Tuesday, June 14, 2011

Time to Bury the "Coach in Waiting"

Succession planning poses one of the greatest challenges to leadership in any organization. Most organizations fail woefully, others build leadership depth and generate pipelines of leaders for their own organization and others much like the Marines or Proctor and Gamble. A few appoint successors a couple years in advance to provide stability, reassure outside groups and let other leaders know and give them a chance to go elsewhere for their own shot. IBM and GE both take this approach.  The modern athletic variation is to appoint a "head coach in waiting."

This is an idea that deserves to die. Despite the best and sometimes malicious intentions, the whole approach is a lousy idea and has failed miserably at the intercollegiate level.  The latest debacle at University of West Virginia provides one more piece of evidence along with the messes at Maryland, Florida State, Texas etc. At West Virginia the athletic director annointed a rising coordinator Dana Holgorsen as the Head Coach in Waiting (HCIW) to be mentored for a year while Oliver Luck eased our actual Head Coach Bill Stewart who had served under Rich Rodriquez. It reesmbled a sort of choose your poison approach.

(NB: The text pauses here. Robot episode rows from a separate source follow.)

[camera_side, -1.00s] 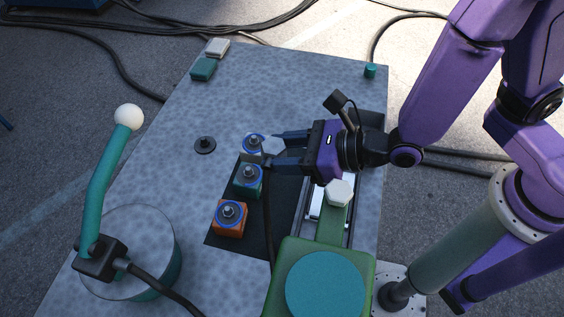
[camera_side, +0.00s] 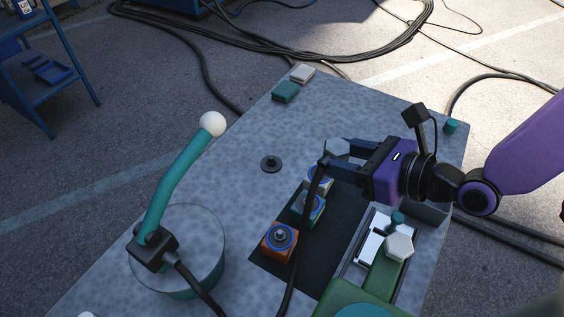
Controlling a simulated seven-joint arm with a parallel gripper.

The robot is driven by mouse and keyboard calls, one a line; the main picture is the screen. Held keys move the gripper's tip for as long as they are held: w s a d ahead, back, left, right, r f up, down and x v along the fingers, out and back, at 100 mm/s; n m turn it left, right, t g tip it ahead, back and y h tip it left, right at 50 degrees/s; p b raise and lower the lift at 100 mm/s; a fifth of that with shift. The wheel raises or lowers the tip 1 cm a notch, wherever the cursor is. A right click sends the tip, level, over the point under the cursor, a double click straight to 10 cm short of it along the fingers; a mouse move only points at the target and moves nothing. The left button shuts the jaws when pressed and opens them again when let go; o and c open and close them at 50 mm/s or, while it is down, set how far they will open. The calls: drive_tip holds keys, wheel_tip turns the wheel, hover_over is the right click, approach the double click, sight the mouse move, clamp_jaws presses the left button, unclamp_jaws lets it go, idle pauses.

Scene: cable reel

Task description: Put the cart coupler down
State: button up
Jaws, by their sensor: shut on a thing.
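The piece sits between the fingertips, above the far end of the black mat (camera_side: 338,232). A black cable (camera_side: 300,248) runs from near the fingertips toward the front edge of the picture. Below and left of the gripper stand a white block (camera_side: 319,181), a teal block (camera_side: 309,208) and an orange block (camera_side: 280,241), with blue rings on top. The cable and fingers partly cover the white and teal blocks. I cannot tell whether the held piece touches the white block.
A green cart part with a white hexagonal knob (camera_side: 399,247) stands at right front. A drum (camera_side: 208,240) with a teal lever (camera_side: 180,180) stands at left. A black disc (camera_side: 271,164) lies on the grey table (camera_side: 225,160). The table left of the gripper is mostly clear.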

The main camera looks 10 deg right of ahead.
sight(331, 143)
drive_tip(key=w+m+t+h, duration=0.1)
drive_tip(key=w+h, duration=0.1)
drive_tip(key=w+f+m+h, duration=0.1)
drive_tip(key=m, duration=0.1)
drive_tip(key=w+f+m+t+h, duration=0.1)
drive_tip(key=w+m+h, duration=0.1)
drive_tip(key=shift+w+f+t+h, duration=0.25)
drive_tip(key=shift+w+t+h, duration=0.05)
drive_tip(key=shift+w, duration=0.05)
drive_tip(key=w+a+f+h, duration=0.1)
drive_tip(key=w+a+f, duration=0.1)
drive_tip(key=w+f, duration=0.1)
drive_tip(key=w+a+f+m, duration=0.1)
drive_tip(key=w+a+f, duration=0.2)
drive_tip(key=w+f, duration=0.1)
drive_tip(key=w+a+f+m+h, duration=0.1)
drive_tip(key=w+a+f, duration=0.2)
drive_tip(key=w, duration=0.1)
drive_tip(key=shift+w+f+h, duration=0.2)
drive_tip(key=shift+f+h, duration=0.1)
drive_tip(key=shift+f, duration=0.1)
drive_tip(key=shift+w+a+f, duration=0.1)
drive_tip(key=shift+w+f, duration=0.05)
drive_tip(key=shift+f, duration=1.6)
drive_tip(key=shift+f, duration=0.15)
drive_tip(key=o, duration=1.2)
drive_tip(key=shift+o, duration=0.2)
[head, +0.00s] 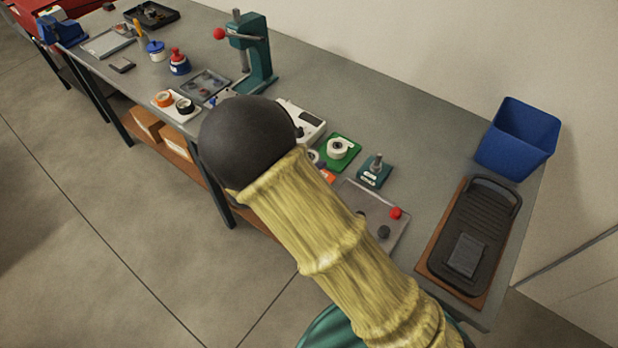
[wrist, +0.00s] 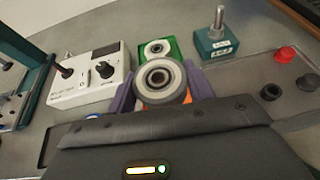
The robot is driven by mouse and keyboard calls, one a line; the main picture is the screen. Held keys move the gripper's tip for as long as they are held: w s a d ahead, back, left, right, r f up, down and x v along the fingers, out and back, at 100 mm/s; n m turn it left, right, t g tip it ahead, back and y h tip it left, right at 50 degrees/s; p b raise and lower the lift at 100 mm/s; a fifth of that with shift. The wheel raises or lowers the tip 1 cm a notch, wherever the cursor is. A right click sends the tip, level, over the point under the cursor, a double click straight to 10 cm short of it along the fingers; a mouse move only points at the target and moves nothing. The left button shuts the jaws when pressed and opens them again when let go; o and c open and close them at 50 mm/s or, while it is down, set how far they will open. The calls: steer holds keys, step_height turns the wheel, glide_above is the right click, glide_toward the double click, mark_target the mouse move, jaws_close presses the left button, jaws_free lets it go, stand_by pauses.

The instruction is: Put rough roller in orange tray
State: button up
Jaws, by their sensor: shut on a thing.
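My gripper (wrist: 160,95) has purple fingers on both sides of a grey roller (wrist: 160,79) with a metal bearing centre, and is shut on it. I take this to be the rough roller. Bits of an orange surface, likely the orange tray (head: 327,176), show just behind and below the roller in the wrist view. The roller and gripper hide most of that surface, so I cannot tell whether the roller touches it. In the head view my arm covers most of the gripper.
A green tray (head: 352,142) with a white roller (head: 338,149) is close beyond. A white control box (wrist: 92,78) stands left and a teal block with a post (head: 375,171) right.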

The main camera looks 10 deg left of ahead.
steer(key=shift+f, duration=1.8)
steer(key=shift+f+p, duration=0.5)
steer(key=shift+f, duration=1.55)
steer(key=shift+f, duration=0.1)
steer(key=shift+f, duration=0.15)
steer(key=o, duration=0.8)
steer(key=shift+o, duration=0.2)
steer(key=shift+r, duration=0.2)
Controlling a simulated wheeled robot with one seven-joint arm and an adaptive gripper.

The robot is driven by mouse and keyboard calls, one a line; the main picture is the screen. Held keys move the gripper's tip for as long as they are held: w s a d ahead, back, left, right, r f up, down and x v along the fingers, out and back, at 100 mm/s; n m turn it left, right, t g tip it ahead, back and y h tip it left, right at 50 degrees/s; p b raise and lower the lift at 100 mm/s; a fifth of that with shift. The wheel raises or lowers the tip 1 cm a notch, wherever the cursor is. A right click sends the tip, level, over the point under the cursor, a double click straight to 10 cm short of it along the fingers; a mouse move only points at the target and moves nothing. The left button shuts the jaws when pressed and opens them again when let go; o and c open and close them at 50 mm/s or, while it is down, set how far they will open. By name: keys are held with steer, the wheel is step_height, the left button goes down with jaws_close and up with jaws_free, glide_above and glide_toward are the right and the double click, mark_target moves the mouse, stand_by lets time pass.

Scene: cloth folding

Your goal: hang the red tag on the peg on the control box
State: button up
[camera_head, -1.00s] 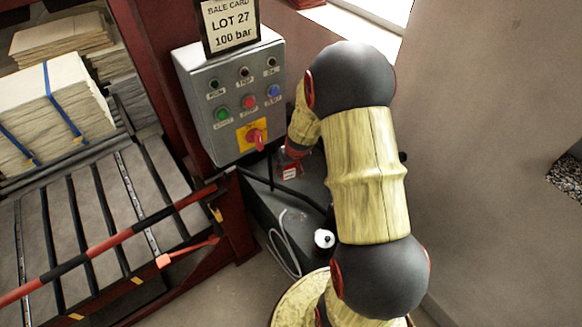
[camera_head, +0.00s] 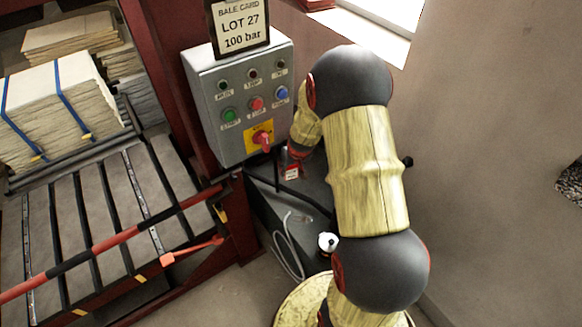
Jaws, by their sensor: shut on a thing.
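The grey control box (camera_head: 216,107) stands upright left of my arm, with several buttons on its front. A red rotary switch (camera_head: 262,139) sits on a yellow plate low on that front. My gripper (camera_head: 289,158) is beside the box's lower right edge, small in view and partly hidden by my arm. It is shut on the red tag (camera_head: 291,174), which hangs just below it with a white label showing. The tag is below and right of the rotary switch. I cannot make out a separate peg on the box.
A framed bale card (camera_head: 239,25) stands on top of the box. A red and black bar (camera_head: 120,237) crosses the slatted bed at left. A dark cabinet (camera_head: 270,214), a pale cable (camera_head: 287,258) and a small white round item (camera_head: 327,242) are below my gripper.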

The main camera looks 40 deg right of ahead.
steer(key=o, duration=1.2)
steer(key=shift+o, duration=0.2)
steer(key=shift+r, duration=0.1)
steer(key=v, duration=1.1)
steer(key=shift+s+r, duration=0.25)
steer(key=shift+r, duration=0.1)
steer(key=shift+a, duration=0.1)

As any student of leadership could predict it all fell apart. First, often these appointments are foisted on the head coach by an athletic director. The head coach resents it and the team and recruits and boosters face divided loyalties and split chains of command. Worse it destroys coherence and morale among the rest of the coaching staff who are vying to satisfy two masters, one who is coaching the other who will determine their jobs next year.

At Florida State Bobby Bowden loudly refused to go and had to be pushed our wrecking the succession of Jimbo Fisher. At Maryland the whole mess blew up when the head coach refused to step down and had to be fired. I could go on, but the West Virginia raises all the stakes and reveals the blunt failure of the strategy.

The West Virginia fiasco ended with the athletic director under pressure from the President firing Stewart and replacing him with the HCIW. But only after weeks of nightmare press and chaos for students. I will leave aside the issue of the accuracy of the stories, but as gossip piled upon rumor piled upon calumny, it became clear how divided the team was and how deeply the Head Coach resented his displacement/ replacement despite the cordial smiles in the above picture. Suddenly innuendo about the HCIW's drinking habits and unpredictable behavior appeared in blogspheres and gossip columnists. Later it comes it that they stories might have been planted by a resentful Steward. The truth of the accusations do not matter, what matters is how profoundly mistaken the attempt to replace a coach in their prime who does not want to leave. No succession planning worth its salt puts a successor in place against the express wishes of the existing head and expects it to work.

Far better to fire the coach clean and pure.

Pay the buyout and then hire whom you want. I don't know what drives athletic directors to do this. It appears a good idea to ensure continuity, help recruiting and keep high powered coordinators from going elsewhere. The reality as I argued elsewhere and experience demonstrates is that it undermines command structure, divides loyalties, encourages unhealthy internal rivalry and jealousy and undermines the search for diversity,  "The Head Coach in Waiting concept is a bad idea that cannot work smoothly. The younger or more vibrant the Head Coach, the lousier the idea. Appointing a Head Coach in Waiting violates every good principle of leadership and a commitment to diversity and fairness in hiring. It is a bad idea"


Time to bury it.

1 comment:

  1. It's a great challenge, I hope persons involved in this be totally sure of what they're gonna do because once they take a decision there is not option to change it.